これらの行為は道路交通法に抵触する。違反の様子はSNSで拡散され、アイシンのワークスチームに対する批判の声が集中するなど、ラリーに対するイメージも傷つけた。これを受けてアイシンは謝罪コメントを公表するとともに、ワークスチームの当面の活動休止を発表した。
トヨタの豊田社長は自身もハンドルを握るなど、モータースポーツ活動を重視してきた。そしてモータースポーツに熱心な社員や関係会社が優遇されてきた。このため、系列サプライヤーやディーラーも豊田社長に気に入られようと、モータースポーツ活動に取り組んでいるケースも少なくないという。そうしたことが、モータースポーツに参戦する上で大原則であるルール遵守ができない参戦者を招いたともいえる。
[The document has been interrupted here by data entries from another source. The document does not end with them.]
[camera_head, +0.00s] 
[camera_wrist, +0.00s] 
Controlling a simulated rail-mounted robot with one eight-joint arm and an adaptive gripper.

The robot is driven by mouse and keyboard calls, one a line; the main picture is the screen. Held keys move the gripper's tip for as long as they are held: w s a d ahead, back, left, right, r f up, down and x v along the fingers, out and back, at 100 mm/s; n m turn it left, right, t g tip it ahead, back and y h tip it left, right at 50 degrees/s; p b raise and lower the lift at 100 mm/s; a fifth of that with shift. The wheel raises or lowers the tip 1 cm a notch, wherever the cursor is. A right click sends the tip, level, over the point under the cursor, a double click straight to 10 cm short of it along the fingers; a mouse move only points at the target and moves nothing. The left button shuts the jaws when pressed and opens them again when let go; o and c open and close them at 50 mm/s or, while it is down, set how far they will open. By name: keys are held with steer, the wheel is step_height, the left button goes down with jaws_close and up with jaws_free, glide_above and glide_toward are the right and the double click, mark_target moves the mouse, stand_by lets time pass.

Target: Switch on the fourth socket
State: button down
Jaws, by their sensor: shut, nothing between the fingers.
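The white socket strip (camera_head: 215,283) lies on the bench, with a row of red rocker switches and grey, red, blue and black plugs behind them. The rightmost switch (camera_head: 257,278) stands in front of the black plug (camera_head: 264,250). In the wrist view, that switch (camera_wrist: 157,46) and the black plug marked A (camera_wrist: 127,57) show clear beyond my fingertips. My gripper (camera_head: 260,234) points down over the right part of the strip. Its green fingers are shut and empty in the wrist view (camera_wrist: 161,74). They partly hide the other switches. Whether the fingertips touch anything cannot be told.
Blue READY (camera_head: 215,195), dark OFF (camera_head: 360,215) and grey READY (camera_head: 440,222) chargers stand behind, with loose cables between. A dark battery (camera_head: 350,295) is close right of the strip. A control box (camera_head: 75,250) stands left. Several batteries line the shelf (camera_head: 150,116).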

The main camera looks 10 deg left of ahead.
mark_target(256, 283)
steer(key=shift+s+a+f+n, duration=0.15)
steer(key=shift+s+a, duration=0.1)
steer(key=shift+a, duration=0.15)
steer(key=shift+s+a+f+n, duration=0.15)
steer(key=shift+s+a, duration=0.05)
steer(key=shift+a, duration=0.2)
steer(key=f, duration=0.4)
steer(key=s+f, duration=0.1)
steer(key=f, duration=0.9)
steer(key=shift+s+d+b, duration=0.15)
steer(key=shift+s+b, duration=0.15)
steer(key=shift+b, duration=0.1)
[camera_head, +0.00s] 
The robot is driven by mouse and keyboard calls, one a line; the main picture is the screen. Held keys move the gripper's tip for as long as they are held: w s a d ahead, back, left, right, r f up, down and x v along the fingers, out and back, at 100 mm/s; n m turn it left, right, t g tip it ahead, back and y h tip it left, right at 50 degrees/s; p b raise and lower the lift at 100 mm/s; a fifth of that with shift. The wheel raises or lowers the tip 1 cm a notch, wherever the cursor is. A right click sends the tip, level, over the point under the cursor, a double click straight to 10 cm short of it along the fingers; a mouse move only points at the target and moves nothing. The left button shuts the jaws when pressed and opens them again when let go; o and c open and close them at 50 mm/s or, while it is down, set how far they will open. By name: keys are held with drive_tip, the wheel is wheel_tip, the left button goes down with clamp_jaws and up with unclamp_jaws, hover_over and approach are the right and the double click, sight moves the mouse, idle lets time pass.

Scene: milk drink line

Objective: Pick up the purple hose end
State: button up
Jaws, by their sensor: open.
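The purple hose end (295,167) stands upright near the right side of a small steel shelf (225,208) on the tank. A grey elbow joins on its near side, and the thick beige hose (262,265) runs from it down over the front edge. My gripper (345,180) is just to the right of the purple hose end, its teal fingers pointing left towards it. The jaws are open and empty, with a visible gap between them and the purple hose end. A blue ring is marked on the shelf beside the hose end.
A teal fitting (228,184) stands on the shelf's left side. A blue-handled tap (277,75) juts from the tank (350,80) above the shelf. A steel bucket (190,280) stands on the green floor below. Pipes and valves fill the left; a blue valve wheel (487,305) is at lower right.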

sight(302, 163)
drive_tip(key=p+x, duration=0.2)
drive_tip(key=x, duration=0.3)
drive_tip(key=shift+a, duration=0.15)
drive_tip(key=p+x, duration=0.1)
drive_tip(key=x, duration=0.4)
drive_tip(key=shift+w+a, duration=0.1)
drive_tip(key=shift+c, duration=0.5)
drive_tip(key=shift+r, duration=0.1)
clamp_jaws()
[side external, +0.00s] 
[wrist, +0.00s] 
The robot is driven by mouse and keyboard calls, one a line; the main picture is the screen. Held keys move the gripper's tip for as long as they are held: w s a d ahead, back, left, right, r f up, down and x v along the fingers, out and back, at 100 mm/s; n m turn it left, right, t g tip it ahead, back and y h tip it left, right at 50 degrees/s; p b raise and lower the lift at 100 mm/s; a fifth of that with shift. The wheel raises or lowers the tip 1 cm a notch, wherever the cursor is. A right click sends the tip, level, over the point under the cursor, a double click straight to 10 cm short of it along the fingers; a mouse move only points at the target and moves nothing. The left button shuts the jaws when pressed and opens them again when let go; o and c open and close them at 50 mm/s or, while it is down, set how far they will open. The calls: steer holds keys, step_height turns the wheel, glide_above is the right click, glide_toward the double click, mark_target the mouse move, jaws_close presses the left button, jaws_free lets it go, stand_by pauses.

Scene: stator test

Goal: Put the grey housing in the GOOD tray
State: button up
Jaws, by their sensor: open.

トヨタを含めてグループに共通するのが、「上が喜んだり、納得することだけを重視する」(トヨタ系サプライヤー)企業文化が定着していることだ。トップが気に入らない意見をするだけで「すぐに外に飛ばされる」のを、多くの役員や社員が目の当たりにしてきたからだ。相次ぐ不祥事発覚や法律遵守や顧客よりも社内事情を優先するトヨタグループの経営姿勢を如実に示している。